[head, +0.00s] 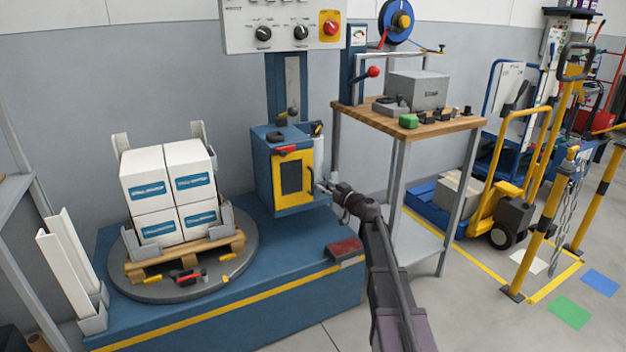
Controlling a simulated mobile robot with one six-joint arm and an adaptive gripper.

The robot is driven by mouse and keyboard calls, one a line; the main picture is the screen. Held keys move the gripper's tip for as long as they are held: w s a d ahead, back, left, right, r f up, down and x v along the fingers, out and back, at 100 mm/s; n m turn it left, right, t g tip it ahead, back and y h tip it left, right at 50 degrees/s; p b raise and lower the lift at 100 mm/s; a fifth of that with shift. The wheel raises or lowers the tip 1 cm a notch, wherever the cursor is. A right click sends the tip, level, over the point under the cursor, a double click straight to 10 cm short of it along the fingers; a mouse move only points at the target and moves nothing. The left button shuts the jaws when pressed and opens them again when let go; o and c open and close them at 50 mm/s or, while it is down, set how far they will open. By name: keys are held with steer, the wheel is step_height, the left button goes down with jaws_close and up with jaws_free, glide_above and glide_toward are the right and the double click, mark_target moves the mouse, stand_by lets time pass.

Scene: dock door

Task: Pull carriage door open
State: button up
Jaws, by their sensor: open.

**WRITTEN PROBLEM**. Find the lines above holding the word "door" and show them.

**REPLY**.
Scene: dock door
Task: Pull carriage door open

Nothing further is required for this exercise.